Mounting the Docker socket (/var/run/docker.sock) to a container (even as read-only!) essentially gives it root access to your machine. Be aware of the security considerations this involves, and consider using a socket proxy.

mdnsd uses the Docker socket to resolve Docker network names to host interface names. Review the file src/python/entrypoint.py for the implementation details.

If you are using mdnsd to repeat traffic across host interfaces only, you do not need to mount the socket and can remove it from the configuration. In this scenario, ensure MDNSD_DOCKER_NETWORKS is not defined, otherwise the container will error-out.

Building locally

The provided build.yaml, by default, builds an image tagged as kjkent/mdnsd:local. Similarly, the sample docker-compose.yaml looks for an image named kjkent/mdnsd:latest (:latest being the default tag). These files are found in src/docker; edit them to fit your needs.

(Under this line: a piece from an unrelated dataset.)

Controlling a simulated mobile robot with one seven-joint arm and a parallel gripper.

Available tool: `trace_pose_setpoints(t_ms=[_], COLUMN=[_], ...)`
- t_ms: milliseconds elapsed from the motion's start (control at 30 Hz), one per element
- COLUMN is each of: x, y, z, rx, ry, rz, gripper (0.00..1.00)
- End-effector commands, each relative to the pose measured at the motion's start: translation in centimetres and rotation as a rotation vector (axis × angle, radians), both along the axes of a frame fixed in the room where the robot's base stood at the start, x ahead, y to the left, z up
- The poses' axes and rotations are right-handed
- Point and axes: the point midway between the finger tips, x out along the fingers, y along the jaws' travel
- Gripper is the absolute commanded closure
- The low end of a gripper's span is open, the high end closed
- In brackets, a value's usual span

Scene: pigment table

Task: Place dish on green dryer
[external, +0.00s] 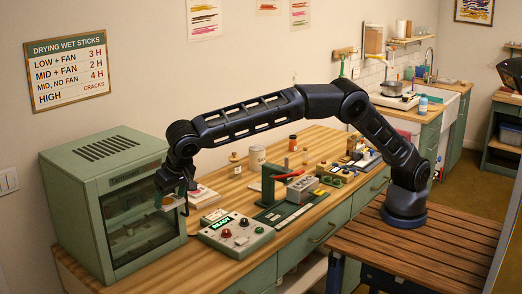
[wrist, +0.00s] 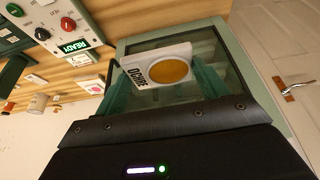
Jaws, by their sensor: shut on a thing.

These commands are given as a loose guide; everybody's requirements and environments differ. If you're in doubt, use a prebuilt image as demonstrated above.

# Clone the repo
git clone --recursive https://github.heygears.com/kjkent/mdnsd.git

# Build the container
docker compose -f mdnsd/src/docker/build.yaml build

# Launch the service
docker compose up -d

# Watch it fly
docker compose logs --follow

Direct access to mdns-repeater

mdns-repeater accepts the following additional command-line arguments:

-b  blacklist subnet (eg. 192.168.1.1/24)
-w  whitelist subnet (eg. 192.168.1.1/24)

These can be used by passing them as commands through Docker. With Docker Compose, this is accomplished using the command key. For the Docker CLI, just append the args to the end of the docker run command.